Deployment to the CMP

Extra stuff you need access to

    • Be aware: UGS uses Artifactory credentials connected to a guest EID in the ugst GitHub organization. This is to prevent disaster when John wins the lottery and Leslie moves to Spain. The credentials for the Guest EID are in Stache. If someone is reading this and we've already abandoned UC WebDev, the Guest EID is connected to the UGS WebDev email address in ID Manager.
    • You need to be in the AD group. Adding a layer of complexity, the UC WebDev AD group is "ugs", whereas the GitHub organization is "ugst."
    • You'll need to be able to access GitHub (ugst), Rancher, Splunk, Backstage, and Harbor. I think joining the AD group should cover this access; if not, ITS should take care of it.

Steps before deployment

GitHub

    • Set up the organization
      • There are unique tokens at the org level that get shared with selected repos. For UC, all repos have access.
        • GH_ACTIONS_PAT - associated with Guest EID 
        • PIP_CONFIG - associated with Guest EID
        • CMP_API_TOKEN - in Stache from CMP team
        • HARBOR_TOKEN - in Stache from CMP team
        • HARBOR_USER - in Stache from CMP team (ours was missing; it was emailed to me)
      • I don't think PIP_CONFIG will need repo-level changes, but it can be done at the repo level if needed. (Repo-level stuff supersedes org-level stuff in GitHub)
    • Set up the repo
      • Set up environments: development, quality, production

Your project's files

    • Add critical files to the project - some of these will help automate GitHub connecting the repo to other pieces of the CMP machinery.
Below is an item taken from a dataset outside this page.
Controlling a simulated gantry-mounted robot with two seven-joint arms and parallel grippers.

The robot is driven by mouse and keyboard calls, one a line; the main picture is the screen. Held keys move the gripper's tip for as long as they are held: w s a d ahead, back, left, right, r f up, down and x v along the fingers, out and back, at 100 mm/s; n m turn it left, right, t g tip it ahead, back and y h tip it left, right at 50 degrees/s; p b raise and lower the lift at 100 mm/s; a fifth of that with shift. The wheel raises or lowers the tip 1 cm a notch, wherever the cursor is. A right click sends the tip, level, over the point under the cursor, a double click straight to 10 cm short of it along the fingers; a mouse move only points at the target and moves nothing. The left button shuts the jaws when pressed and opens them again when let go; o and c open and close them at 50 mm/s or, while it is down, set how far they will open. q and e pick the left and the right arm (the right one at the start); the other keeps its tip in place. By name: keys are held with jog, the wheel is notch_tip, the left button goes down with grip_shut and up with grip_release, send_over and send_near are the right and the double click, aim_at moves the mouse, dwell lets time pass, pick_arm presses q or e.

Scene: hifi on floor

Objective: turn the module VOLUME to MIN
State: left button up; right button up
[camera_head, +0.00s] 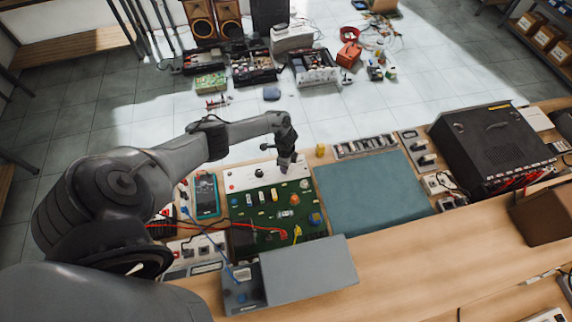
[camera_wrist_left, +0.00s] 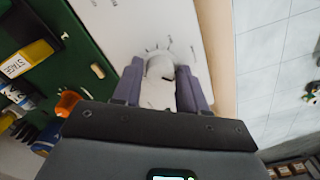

Some of these include:
      • .github directory - its contents are critical to GitHub allowing you to run a workflow (deploy) the project. This folder should be in Master to get seen by GitHub, even if you want to deploy a different branch. Adding the directory to Master won't harm Master
      • Workflow
      • Manifests/environment/properties.yml - this is where you specify the name of the secrets file that will be stored in Rancher, in the RUNTIME_SECRETS
        • Make sure to fill in everything you need for all environments (including prod!) in all properties.yaml files before you're ready to deploy to prod! This means deciding the name of your secrets file ahead of time.
      • catalog_info.yml
      • gunicorn.conf.py - this was added in Petitions to avoid inexplicable 504 errors for the first few hours after deployment to qual, and seemed to work.
    • Commit and push these changes to github. Remember that the .github directory and contents need to be in Master for things to work automagically

Ready to deploy

For PyPE apps

    • Route the application and environment to CMP from PyPE.
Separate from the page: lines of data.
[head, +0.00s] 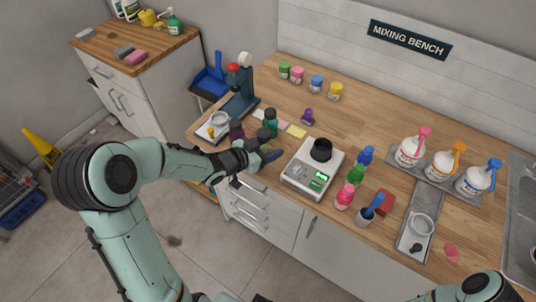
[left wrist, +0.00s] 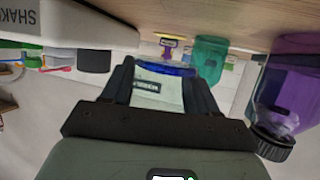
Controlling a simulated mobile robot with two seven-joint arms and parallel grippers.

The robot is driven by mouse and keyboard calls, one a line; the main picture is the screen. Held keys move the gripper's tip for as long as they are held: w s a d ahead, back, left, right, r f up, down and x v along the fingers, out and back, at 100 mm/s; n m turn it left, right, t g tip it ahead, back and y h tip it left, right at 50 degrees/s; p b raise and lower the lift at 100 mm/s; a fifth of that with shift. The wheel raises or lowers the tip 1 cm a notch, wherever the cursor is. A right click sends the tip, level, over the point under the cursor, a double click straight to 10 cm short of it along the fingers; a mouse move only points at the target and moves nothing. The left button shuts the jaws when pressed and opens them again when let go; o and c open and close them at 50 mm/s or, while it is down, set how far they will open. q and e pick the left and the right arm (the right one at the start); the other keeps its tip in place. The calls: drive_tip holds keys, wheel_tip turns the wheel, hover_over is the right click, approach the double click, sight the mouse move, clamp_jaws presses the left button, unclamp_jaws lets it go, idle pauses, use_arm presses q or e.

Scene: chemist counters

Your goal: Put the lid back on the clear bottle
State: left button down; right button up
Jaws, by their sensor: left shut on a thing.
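My left gripper (head: 270,156) is at the front edge of the wooden counter, left of the white shaker. In the left wrist view, which is upside down, it (left wrist: 160,85) is shut on a pale thing (left wrist: 150,88) with a small dark label and a blue band (left wrist: 165,70). I cannot tell whether this is the clear bottle or another part. A teal bottle (left wrist: 210,50) is just beyond the fingers, and a purple bottle (left wrist: 295,85) with a black cap stands beside them. I cannot make out a separate loose lid. My right gripper is out of view.
The white shaker (head: 297,176) with a black cup (head: 321,150) is close on the right. Blue, green and pink bottles stand beyond it. A dark stand (head: 238,95) is at the counter's left end. Bare wood (head: 360,125) lies behind the shaker.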

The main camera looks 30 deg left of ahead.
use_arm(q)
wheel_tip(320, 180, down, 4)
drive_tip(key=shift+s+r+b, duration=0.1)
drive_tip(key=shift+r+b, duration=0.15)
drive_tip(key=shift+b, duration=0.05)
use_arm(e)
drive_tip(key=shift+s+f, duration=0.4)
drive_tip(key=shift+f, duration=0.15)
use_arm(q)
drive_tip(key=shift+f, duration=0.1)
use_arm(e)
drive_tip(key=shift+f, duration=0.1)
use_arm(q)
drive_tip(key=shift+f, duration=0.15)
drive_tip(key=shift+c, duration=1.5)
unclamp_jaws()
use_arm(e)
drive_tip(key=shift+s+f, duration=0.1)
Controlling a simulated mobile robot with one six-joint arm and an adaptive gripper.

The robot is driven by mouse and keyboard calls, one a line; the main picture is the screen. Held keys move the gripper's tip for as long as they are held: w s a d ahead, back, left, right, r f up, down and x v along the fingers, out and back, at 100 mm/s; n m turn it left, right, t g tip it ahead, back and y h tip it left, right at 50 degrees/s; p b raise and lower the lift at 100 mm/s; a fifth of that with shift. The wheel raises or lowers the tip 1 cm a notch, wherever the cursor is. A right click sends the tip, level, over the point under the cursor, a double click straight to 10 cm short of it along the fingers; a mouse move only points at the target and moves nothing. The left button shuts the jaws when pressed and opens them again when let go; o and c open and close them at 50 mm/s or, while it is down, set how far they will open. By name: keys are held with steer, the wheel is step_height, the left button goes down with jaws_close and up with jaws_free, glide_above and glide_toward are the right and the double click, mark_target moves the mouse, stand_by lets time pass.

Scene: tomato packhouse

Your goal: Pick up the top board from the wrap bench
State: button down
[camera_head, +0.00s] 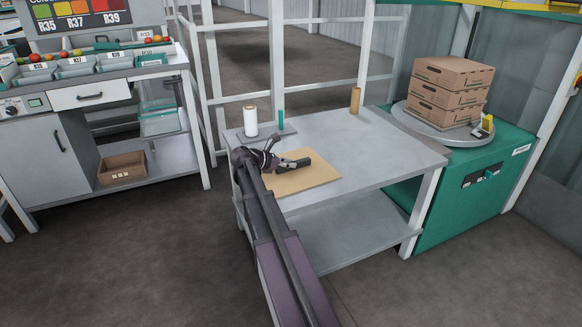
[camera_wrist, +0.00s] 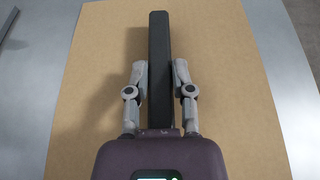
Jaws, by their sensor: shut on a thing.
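A flat tan board (camera_head: 318,178) lies on the grey top of the wrap bench (camera_head: 385,150), near its front left. The board (camera_wrist: 240,90) fills most of the wrist view; whether others lie under it cannot be told. A long dark bar (camera_head: 296,163) lies over the board; whether it is fixed to it cannot be told. My gripper (camera_head: 281,166) is low over the board. In the wrist view its two grey fingers (camera_wrist: 159,70) are closed on both sides of the dark bar (camera_wrist: 159,30).
A white roll (camera_head: 250,121) and a small teal upright piece (camera_head: 281,118) stand at the bench's back left. A brown roll (camera_head: 355,100) stands at the back. Stacked cartons (camera_head: 450,82) sit on a turntable (camera_head: 430,128) at right. The bench's right half is clear.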

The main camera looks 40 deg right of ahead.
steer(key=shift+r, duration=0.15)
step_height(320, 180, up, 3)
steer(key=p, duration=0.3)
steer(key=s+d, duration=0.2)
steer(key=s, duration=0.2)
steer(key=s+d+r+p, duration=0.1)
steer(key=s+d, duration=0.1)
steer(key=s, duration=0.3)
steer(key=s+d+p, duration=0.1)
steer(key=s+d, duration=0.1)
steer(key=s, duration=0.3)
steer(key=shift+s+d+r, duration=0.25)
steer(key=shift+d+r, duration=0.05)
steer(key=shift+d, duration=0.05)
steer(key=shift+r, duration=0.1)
First-ever deployment for the repo and the environment: you still don't have secrets in Rancher

    • You still don't have secrets in Rancher, and Rancher can't create the box to keep the secrets until it knows such a repo/environment combo exists. This box is called the "namespace."
    • To get Rancher to make the namespace, you need to deploy in GitHub and let the deployment fail. Then Rancher will have a namespace for you to put the project secrets.
    • To deploy:
      • Go to the Repo's main page in GitHub, and click on the "Actions" tab, then select "Build and Deployment" on the left.
      • Then you want to "Run workflow" on the right. Clicking allows you to choose the branch and environment, and then run (or deploy). This will take a while.
    • Then go to Rancher and look for the secrets. From the upper left home menu, click on the UT thing, and then on more resources/core/secrets
    • Click "create", and choose opaque secret
    • Make sure you make the secret with the same name as the RUNTIME_SECRETS, and it's in the right namespace. New namespaces might not appear; SHIFT + refresh on the browser can populate them in the create dropdown.
    • Put the secret stuff from local_settings.env in here. It's the sorts of things like database names and passwords, SECRET_KEYs, and (AFAIK) NOTIFICATION_ENVIRONMENT, since that's set by environment.
    • Everything in the Rancher secrets is pulled in from settings.py with os.environ.get().
    • Now you have secrets in Rancher! 

Deployment

    • To deploy:
      • Go to the Repo's main page in GitHub, and click on the "Actions" tab, then select "Build and Deployment" on the left.
      • Then you want to "Run workflow" on the right. Clicking allows you to choose the branch and environment, and then run (or deploy). This will take a while, because it still hasn't built this image before.
      • Once you see a green check mark, you can click on "Deployments" on the left sidebar and watch the deployment complete
      • A green check mark here indicates completion.
      • If you encounter errors in Build and Deployment, click in to the failed part of the workflow for the stack trace.
      • If you update secrets in Rancher, I think you need to re-deploy to pull the new secrets in to the project.